When that moment comes, don’t fill it. Just breathe. Notice what’s around you. Notice what your body feels like right now, not the next thing, just now. If a thought comes in with an agenda, acknowledge it and return.
Two minutes. You’re not achieving anything. That’s the point. You’re practicing being here instead of elsewhere, and that practice, done consistently, is what peace is actually made of.
Common traps
- Treating peace as a reward. Telling yourself you’ll slow down once the project is done, once the kids are older, once things are less busy. The busy never ends. Peace practiced only as a reward will mostly go unpracticed.
- Confusing peace with passivity.

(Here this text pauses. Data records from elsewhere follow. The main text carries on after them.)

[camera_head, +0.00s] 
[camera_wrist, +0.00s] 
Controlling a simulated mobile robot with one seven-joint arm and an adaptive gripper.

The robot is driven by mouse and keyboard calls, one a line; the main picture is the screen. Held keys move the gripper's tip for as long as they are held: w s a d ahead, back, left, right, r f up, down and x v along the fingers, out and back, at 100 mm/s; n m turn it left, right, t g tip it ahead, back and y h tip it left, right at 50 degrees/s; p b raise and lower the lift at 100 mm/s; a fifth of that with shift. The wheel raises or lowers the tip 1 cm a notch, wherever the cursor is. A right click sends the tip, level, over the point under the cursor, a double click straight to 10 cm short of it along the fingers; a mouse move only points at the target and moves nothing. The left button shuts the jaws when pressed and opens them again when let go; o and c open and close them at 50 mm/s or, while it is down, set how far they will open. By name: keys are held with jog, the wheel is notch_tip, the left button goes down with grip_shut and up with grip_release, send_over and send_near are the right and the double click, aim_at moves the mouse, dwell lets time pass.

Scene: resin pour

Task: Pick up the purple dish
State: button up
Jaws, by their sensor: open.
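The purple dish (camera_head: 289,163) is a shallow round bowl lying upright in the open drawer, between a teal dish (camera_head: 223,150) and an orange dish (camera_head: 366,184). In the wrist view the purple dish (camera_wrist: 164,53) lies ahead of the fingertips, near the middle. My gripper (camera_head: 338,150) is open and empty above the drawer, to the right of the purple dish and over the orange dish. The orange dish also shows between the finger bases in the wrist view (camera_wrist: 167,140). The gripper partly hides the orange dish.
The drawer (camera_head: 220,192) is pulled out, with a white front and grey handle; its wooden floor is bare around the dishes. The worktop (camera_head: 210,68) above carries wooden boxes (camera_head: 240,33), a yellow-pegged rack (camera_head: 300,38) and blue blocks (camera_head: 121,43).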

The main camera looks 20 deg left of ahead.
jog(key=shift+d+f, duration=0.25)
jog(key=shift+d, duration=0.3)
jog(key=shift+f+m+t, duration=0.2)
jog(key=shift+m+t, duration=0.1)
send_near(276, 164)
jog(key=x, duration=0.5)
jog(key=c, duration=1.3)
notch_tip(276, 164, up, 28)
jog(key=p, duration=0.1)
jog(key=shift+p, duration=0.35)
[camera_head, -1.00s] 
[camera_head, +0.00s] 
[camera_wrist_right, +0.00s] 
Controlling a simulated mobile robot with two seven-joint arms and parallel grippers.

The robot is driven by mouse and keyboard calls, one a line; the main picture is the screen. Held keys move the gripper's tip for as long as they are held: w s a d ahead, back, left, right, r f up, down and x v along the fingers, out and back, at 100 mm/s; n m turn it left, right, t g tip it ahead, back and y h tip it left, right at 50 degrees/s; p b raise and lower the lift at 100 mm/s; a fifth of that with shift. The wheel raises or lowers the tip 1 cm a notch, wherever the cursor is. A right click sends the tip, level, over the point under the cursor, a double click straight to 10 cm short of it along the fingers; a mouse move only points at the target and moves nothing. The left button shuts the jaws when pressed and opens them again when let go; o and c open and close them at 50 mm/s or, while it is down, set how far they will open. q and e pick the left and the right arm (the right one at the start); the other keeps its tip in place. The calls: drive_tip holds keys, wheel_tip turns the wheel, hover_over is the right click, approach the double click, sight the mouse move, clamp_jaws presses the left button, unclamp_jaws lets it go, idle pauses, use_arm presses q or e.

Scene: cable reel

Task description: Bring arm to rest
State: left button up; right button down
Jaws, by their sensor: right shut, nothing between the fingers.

Choosing not to be urgent doesn’t mean choosing not to care or not to act. You can work hard, show up fully, and still be at ease inside it. The two aren’t opposites.
- Turning the practice into another optimization. Downloading the apps, tracking your meditation streaks, turning stillness into a performance metric. If your mindfulness practice is generating anxiety about whether you’re doing it right, something has gone sideways.
- Expecting a permanent state. Peace isn’t something you achieve and keep. It’s something you return to, many times a day, after being pulled away. The returning is the practice.
- Thinking it requires silence or ideal conditions. Saigon is one of the loudest cities I’ve ever lived in. Peace is something you build inside the noise, not by escaping it.
A simple takeaway
- Modern urgency is largely a constructed feeling, not an accurate read on your actual circumstances. You can question it.
- Choosing peace is a practice, not a personality trait. It’s built through small, repeated refusals to let urgency run the show.
- Buddhism names the mechanism well: most suffering comes from mental proliferation on top of the present moment, not from the present moment itself.
- You don’t need stillness to practice peace. You need the habit of returning to the present, even briefly, even in the middle of chaos.
- The goal isn’t to feel peaceful all the time. It’s to stop spending enormous energy fighting the moment you’re in.
- Start small. One moment a day where you don’t fill the space. That’s enough to begin.